Chicago Mayor Lori Lightfoot blames teachers for holding up contract negotiations just 9 days before a strike date set by the Chicago Teachers Union, because they refuse to take affordable housing off the table, according to the Chicago Tribune.
According to a statement from Lightfoot on Tuesday, “[The union] is demanding that the city enact CTU’s preferred affordable housing policy as part of their contract.”
According to the Tribune, the mayor said that the union demanded that affordable housing be addressed instead of “providing a response to what she called the city’s comprehensive contract offer.”
In response, the CTU continued to advocate for the city’s nearly 17,000 homeless and unhoused students, saying Lightfoot knew that was always a part of the deal.
“We’re in an affordable housing crisis,” Lightfoot admitted Wednesday on Chicago Tonight. “I agree with those issues, but that’s not germane to the nuts and bolts of a CTU contract.”

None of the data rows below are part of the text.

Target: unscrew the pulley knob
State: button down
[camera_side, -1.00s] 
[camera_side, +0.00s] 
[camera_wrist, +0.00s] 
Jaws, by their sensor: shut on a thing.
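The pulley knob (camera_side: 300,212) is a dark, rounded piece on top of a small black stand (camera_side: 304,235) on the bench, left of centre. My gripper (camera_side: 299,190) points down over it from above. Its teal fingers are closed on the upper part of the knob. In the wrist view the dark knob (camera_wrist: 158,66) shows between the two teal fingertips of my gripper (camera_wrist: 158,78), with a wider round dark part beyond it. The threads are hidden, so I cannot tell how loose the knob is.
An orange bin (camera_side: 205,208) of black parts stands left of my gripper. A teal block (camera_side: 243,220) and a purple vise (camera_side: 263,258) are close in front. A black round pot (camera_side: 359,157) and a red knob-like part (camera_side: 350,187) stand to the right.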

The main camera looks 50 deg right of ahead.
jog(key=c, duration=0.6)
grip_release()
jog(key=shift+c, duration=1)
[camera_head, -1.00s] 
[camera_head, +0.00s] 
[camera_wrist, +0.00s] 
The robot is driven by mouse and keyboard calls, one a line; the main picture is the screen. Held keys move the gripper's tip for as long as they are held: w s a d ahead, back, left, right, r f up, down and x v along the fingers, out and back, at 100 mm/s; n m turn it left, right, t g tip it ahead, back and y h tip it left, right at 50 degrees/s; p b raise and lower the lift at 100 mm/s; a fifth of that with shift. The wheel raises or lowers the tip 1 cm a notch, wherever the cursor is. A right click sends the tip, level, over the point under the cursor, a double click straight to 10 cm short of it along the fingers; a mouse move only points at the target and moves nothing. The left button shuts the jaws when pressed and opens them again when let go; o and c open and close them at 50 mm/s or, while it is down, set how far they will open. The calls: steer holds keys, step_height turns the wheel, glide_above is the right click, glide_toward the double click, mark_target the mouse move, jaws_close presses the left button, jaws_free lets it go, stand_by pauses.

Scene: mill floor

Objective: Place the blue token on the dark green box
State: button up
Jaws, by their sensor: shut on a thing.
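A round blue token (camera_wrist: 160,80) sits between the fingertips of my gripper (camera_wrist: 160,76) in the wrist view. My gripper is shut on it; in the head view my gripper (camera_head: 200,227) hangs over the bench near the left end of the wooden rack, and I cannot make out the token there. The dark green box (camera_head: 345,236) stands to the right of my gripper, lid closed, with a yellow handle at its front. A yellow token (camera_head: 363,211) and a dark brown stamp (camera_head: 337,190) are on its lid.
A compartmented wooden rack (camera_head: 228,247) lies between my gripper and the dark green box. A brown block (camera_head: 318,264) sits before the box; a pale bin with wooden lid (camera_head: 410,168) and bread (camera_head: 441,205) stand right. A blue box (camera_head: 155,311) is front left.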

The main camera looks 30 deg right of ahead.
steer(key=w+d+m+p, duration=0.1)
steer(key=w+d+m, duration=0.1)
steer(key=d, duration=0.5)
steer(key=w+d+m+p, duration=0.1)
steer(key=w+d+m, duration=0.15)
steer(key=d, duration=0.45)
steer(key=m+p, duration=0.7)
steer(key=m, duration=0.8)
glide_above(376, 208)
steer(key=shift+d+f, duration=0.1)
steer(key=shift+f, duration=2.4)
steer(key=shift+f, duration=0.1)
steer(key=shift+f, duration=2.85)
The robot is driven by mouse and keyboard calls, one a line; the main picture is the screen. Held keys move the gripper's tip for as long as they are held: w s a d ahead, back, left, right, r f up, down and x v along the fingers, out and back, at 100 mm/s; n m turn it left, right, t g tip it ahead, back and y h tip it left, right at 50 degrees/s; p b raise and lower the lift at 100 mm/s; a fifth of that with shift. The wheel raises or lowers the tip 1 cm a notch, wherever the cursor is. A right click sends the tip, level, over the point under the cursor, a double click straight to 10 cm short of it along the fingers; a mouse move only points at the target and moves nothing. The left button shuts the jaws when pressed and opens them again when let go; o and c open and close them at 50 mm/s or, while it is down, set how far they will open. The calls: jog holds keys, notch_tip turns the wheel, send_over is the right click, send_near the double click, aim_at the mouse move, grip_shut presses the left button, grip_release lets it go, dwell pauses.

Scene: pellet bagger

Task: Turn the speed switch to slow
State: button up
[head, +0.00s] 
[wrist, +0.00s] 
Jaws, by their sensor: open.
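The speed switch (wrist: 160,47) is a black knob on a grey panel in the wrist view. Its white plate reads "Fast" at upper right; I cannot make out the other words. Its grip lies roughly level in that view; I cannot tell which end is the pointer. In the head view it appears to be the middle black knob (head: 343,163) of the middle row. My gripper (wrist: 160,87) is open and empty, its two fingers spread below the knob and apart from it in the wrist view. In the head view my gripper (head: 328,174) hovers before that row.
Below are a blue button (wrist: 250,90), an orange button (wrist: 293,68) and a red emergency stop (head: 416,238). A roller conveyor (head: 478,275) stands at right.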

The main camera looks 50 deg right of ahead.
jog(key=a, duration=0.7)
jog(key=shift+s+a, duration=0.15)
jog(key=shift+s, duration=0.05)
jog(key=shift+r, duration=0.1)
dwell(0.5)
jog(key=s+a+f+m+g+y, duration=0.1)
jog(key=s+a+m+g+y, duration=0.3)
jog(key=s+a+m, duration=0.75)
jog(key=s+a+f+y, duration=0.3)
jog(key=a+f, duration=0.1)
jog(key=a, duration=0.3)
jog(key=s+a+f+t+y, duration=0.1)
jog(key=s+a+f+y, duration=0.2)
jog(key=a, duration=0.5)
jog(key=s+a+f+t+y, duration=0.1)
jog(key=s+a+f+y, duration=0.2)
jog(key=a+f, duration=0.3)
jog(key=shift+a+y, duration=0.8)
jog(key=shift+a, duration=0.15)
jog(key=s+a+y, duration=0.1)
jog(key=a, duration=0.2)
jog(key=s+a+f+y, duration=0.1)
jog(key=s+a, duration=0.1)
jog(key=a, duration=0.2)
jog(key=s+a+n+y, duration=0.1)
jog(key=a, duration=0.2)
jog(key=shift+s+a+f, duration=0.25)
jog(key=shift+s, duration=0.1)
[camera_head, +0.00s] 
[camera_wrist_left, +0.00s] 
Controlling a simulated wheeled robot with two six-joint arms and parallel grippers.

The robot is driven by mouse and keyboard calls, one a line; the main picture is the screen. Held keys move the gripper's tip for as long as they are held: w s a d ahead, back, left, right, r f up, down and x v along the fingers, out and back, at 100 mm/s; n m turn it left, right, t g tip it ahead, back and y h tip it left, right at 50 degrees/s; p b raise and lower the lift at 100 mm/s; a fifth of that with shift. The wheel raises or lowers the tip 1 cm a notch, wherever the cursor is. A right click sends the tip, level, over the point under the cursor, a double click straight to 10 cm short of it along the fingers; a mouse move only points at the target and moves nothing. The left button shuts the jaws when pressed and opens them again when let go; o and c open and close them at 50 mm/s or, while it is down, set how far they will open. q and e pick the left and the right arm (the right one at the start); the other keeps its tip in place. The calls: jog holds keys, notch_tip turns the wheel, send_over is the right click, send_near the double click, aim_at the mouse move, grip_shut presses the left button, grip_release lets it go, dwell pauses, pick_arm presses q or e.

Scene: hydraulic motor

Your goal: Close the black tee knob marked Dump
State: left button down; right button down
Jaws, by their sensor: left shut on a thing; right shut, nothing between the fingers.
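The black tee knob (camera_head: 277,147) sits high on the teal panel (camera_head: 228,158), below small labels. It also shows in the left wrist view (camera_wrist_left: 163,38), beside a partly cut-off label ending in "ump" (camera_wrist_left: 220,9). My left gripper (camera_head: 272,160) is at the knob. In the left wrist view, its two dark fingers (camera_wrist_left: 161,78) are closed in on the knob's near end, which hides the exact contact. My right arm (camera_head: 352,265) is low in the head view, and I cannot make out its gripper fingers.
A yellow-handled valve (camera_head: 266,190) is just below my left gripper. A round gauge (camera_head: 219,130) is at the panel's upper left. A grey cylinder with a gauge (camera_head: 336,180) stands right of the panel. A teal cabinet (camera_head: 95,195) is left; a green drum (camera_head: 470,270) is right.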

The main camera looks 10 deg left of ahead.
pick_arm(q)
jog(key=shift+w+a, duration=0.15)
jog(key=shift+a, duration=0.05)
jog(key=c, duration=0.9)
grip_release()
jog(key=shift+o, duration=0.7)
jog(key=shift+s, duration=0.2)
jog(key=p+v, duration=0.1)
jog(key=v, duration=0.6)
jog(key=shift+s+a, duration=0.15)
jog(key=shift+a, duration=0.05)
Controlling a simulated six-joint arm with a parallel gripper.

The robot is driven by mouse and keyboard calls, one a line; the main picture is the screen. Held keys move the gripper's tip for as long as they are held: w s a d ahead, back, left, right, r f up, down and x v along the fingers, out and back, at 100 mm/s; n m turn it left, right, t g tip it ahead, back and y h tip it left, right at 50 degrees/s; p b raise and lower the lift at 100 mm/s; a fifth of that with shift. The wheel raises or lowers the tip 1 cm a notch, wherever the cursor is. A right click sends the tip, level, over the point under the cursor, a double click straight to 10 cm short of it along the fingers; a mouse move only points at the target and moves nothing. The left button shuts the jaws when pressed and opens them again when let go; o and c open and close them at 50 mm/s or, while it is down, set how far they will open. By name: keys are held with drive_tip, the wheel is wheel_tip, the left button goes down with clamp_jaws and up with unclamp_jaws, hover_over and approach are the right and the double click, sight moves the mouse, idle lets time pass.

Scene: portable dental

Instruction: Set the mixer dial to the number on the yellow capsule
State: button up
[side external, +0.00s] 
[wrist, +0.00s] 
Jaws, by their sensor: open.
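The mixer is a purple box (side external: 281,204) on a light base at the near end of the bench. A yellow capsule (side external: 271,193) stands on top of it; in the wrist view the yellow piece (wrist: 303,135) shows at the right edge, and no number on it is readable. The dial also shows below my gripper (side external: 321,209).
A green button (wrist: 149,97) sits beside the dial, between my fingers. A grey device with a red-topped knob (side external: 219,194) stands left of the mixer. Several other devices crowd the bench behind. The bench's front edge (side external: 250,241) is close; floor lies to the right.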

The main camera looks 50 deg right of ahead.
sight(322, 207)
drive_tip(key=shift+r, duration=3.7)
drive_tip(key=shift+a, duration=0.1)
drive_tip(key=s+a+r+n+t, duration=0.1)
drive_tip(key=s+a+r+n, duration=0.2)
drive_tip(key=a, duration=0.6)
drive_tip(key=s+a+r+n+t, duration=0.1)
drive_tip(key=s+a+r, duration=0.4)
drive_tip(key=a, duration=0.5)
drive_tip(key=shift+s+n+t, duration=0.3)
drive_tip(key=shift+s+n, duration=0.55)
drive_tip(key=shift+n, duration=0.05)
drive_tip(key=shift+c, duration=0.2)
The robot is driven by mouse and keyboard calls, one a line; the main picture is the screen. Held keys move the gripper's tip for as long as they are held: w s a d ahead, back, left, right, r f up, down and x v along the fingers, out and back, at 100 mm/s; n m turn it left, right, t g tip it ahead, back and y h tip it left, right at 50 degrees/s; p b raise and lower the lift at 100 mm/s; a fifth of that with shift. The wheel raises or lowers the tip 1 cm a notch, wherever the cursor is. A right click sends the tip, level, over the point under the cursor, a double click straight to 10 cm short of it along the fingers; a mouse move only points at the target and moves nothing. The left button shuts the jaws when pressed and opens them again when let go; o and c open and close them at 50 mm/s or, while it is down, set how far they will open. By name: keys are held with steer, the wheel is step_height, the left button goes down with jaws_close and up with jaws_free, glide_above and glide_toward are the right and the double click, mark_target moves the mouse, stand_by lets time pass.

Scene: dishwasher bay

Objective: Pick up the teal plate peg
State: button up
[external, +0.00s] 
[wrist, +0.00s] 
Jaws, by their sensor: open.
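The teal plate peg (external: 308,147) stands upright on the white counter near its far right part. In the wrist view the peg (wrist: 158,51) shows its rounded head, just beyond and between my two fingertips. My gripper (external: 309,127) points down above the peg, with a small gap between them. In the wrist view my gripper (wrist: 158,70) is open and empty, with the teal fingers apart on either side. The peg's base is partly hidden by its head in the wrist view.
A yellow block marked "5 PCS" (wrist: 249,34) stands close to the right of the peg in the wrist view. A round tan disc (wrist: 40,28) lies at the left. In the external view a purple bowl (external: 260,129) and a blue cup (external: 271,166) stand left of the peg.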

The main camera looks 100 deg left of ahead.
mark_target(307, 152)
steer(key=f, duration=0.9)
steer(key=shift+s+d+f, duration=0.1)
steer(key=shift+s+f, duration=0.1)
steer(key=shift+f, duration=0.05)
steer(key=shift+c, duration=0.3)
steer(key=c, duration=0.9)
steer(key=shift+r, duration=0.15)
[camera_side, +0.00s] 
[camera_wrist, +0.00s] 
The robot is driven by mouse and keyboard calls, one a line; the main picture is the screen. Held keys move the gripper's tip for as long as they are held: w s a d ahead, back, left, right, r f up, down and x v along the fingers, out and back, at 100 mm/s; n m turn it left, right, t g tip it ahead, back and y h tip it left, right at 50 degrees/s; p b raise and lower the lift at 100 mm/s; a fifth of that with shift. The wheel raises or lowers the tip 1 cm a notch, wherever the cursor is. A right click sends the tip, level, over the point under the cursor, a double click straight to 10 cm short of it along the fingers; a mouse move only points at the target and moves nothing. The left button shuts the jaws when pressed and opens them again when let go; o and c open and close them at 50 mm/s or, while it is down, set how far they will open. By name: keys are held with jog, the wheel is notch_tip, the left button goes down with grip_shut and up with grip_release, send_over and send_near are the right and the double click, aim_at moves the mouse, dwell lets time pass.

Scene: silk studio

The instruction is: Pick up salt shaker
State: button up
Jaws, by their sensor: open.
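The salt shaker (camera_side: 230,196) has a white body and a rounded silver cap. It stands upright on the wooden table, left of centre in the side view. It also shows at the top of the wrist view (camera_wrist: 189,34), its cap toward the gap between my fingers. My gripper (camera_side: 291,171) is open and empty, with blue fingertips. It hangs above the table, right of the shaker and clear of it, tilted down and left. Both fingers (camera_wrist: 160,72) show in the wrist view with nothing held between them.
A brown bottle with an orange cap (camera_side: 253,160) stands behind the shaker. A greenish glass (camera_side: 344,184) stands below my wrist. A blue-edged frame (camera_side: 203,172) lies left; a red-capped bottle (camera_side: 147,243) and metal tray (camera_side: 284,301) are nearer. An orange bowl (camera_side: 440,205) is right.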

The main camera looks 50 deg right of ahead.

Lightfoot continued, “We still have plenty of time to get a deal done, but we have to get a comprehensive response, a counterproposal, from the CTU to the big issues: compensation, insurance, benefits.”
CTU President Jesse Sharkey pushed back, WTTW reports, explaining that unhoused and homeless students is, in fact, a big issue, and that there is no effective way to address one issue without the other, because they are both intertwined.
“It’s germane when you think of the fact that there are over 16,000 students who are homeless in the Chicago Public Schools, and many of our schools have a hard time offering even basic services to those students,” Sharkey said. “It’s germane when you consider that … many of our members can’t afford housing in the city of Chicago.”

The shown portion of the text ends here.